Task prompt. In the entries below, find every line holding the string "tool" and collect it.

--- start of Dataset rows ---

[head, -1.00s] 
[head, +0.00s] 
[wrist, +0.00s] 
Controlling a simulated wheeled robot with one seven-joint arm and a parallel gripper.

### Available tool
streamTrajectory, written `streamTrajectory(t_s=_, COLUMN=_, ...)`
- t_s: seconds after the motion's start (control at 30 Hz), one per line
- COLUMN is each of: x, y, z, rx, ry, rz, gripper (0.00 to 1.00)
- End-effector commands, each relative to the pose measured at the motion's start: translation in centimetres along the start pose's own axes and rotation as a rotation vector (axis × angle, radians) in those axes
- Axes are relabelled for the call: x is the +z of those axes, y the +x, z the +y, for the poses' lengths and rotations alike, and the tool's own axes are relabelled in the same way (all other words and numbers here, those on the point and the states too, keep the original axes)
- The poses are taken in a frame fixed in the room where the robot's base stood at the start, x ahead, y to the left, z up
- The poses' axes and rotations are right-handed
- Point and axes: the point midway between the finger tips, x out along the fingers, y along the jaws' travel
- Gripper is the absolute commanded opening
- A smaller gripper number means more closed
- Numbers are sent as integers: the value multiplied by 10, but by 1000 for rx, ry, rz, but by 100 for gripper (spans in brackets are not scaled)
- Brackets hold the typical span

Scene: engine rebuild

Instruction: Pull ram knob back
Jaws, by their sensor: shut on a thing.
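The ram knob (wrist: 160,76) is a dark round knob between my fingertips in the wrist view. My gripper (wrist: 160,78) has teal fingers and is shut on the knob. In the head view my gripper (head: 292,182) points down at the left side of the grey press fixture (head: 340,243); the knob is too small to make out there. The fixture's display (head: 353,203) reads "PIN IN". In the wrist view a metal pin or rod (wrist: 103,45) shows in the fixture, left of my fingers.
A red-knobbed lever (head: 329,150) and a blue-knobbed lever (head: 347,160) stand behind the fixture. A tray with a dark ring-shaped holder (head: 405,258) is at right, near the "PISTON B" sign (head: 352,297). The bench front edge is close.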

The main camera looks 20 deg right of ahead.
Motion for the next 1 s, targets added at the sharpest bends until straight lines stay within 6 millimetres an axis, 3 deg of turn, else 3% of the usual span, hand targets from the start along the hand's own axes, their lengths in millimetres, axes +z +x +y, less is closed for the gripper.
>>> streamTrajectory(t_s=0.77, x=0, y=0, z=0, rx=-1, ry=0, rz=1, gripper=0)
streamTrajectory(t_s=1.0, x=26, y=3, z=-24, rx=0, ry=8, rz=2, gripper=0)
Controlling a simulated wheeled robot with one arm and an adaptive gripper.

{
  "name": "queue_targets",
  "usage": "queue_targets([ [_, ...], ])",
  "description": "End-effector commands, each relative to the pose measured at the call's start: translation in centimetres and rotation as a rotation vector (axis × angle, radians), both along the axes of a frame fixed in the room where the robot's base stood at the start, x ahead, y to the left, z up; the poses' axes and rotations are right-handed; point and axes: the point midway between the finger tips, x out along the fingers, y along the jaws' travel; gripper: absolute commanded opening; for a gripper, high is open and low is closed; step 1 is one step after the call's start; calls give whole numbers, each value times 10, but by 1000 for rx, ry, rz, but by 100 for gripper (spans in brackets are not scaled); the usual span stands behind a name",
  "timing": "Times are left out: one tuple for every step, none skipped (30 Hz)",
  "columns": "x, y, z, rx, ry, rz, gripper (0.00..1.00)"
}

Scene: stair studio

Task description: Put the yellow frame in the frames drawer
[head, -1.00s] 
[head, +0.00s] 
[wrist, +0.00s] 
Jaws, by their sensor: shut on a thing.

--- end of Dataset rows ---

Solved exercise.
### Available tool
- Axes are relabelled for the call: x is the +z of those axes, y the +x, z the +y, for the poses' lengths and rotations alike, and the tool's own axes are relabelled in the same way (all other words and numbers here, those on the point and the states too, keep the original axes)

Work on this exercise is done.